→ **PROBLEM DESCRIPTION**:
Keep only the lines from the top of the listing through the one with "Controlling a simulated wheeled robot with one", and reproduce them unaltered.

--- Begin MATERIAL FOR THIS EXERCISE ---

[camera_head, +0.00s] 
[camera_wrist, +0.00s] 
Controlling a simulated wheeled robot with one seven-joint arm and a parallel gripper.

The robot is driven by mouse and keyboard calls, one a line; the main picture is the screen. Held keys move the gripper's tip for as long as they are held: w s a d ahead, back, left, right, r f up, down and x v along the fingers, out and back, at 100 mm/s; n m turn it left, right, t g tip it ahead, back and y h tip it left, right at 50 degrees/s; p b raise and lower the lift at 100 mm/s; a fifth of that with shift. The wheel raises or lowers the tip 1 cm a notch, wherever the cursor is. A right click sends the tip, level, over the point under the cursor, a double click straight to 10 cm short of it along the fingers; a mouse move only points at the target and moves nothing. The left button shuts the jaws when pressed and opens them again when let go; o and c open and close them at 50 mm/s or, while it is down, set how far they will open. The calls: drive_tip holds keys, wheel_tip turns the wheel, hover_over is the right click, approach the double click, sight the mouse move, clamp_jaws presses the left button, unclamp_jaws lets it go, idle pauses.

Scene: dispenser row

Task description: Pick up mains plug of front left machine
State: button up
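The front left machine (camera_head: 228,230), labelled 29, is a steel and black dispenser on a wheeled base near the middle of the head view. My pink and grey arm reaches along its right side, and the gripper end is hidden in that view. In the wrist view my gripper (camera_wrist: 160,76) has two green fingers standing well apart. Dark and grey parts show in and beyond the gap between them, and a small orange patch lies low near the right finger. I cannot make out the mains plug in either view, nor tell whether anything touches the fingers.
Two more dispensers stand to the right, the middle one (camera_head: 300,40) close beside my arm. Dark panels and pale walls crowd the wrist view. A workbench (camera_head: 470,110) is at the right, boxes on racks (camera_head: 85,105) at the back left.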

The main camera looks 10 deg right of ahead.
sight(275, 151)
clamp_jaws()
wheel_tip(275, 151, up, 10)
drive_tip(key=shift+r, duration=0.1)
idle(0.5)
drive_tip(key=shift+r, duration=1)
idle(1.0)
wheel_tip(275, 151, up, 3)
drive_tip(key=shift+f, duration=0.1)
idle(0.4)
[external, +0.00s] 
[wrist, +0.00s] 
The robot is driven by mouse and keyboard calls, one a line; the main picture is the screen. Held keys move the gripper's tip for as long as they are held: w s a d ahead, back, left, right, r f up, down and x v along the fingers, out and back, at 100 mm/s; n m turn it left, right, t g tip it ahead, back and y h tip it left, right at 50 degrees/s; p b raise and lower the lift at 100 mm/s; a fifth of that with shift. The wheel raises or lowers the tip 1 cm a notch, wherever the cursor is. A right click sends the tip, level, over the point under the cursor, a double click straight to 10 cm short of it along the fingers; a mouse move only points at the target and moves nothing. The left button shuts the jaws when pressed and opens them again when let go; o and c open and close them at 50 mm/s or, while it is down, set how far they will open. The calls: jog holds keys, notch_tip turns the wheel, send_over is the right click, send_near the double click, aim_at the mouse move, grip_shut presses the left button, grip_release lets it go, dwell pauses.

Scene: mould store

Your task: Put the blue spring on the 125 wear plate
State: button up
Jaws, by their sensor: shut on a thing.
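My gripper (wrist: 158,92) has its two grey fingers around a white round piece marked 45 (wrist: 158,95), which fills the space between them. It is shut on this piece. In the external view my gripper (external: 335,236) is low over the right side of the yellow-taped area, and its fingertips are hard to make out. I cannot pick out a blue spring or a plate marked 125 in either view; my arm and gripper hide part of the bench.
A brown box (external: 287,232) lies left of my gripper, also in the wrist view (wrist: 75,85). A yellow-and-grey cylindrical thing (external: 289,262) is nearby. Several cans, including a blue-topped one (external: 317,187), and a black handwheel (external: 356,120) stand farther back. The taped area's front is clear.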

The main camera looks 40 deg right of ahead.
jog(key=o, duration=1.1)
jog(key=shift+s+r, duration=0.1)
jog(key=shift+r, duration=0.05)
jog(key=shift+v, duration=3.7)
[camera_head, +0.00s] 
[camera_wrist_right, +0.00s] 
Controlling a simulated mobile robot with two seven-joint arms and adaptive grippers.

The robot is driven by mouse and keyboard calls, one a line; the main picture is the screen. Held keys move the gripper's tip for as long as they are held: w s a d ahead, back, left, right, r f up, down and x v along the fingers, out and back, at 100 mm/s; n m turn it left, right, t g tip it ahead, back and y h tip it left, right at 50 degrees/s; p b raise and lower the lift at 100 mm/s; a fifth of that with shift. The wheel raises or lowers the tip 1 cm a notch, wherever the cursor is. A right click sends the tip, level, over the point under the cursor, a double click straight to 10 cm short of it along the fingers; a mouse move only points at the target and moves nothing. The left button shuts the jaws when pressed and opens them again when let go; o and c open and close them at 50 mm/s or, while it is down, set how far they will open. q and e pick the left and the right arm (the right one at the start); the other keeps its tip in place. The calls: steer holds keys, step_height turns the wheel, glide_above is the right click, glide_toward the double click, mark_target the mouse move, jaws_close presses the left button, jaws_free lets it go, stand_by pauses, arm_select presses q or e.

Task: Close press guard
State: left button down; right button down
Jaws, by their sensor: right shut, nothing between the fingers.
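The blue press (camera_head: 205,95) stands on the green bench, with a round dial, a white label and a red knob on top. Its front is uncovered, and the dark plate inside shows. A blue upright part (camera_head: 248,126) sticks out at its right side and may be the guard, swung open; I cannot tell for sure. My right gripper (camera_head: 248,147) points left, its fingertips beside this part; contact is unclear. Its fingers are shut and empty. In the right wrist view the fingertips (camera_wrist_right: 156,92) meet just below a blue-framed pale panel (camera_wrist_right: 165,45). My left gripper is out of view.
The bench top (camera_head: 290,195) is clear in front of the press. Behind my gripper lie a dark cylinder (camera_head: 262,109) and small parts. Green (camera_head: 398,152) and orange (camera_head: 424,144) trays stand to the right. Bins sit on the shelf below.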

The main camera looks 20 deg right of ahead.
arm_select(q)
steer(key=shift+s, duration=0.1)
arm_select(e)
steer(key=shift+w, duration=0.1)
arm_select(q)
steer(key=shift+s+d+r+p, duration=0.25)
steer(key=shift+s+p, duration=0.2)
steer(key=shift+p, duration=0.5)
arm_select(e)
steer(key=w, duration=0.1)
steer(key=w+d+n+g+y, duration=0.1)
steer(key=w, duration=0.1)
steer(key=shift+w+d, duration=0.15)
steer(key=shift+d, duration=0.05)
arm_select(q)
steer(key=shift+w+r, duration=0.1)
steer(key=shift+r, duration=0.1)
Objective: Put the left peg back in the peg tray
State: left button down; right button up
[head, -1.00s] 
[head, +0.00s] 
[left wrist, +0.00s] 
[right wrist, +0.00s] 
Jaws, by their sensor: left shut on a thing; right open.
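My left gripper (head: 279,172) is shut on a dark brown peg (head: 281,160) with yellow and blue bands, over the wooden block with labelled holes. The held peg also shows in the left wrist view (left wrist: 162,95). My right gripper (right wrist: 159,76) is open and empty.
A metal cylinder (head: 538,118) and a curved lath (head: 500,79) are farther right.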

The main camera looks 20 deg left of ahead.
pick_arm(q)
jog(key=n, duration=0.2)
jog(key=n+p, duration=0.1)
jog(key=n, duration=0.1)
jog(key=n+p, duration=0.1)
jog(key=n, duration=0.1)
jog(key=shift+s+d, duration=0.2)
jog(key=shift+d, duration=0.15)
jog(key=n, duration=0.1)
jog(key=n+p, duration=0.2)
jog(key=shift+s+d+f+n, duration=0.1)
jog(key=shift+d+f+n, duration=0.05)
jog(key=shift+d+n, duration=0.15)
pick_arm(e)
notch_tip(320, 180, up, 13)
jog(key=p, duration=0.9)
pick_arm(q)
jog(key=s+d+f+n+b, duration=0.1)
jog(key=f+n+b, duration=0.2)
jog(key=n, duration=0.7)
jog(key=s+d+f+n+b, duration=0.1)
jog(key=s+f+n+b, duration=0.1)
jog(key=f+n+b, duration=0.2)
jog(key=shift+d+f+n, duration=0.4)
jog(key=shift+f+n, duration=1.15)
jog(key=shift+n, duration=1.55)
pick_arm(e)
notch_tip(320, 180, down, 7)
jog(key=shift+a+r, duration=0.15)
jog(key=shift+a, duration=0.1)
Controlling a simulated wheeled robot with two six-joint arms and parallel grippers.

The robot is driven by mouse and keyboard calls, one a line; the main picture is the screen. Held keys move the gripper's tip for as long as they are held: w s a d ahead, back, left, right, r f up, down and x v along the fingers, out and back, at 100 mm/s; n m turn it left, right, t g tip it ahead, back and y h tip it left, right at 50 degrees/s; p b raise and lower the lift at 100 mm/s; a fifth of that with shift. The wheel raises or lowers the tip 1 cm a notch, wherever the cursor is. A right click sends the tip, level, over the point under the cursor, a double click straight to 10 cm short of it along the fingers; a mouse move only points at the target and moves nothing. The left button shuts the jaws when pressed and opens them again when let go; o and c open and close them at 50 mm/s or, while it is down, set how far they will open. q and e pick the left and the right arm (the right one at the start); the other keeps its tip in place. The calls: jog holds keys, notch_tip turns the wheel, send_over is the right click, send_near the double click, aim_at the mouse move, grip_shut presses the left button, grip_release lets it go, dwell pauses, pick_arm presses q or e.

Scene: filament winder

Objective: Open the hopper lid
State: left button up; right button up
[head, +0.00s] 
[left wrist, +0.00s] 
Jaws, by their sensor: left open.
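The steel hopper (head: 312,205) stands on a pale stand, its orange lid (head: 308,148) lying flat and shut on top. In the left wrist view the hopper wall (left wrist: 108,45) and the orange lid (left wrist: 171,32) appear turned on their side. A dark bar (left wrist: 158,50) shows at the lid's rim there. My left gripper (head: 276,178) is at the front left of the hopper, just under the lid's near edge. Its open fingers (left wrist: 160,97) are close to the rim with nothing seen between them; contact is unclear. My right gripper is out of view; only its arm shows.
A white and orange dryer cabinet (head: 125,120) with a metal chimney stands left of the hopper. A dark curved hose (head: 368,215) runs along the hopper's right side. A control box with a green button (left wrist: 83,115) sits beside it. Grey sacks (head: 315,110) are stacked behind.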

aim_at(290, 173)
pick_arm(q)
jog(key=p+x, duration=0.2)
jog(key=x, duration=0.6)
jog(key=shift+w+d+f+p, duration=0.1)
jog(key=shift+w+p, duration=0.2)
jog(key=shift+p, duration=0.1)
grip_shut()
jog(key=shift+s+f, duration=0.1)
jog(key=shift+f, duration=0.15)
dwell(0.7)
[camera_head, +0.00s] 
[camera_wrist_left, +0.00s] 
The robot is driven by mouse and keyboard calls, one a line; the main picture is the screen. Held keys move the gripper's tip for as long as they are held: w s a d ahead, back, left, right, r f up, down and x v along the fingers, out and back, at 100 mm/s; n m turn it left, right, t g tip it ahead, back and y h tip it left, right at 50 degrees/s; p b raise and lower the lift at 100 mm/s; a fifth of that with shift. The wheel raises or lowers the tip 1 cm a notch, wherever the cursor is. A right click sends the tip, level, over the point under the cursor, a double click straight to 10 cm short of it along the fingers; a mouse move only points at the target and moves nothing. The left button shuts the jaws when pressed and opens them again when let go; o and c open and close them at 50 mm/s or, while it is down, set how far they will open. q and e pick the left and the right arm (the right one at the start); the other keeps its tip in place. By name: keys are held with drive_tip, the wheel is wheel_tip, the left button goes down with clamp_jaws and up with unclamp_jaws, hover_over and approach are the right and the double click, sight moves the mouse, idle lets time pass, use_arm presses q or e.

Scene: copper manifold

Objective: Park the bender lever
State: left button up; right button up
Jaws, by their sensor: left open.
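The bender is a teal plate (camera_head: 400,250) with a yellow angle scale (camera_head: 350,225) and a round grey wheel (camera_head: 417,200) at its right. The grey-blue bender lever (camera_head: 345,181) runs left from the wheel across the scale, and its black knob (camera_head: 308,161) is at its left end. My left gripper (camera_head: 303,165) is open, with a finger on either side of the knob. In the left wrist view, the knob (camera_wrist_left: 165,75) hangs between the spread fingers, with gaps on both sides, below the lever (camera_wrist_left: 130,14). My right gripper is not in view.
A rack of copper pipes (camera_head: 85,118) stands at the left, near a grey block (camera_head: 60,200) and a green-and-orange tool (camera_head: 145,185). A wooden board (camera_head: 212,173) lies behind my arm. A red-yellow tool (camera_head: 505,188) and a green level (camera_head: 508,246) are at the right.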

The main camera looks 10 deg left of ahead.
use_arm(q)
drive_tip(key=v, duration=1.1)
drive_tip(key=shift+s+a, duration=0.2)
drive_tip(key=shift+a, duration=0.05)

--- End MATERIAL FOR THIS EXERCISE ---

→ **RESULT FOR THIS TASK**:
[camera_head, +0.00s] 
[camera_wrist, +0.00s] 
Controlling a simulated wheeled robot with one seven-joint arm and a parallel gripper.

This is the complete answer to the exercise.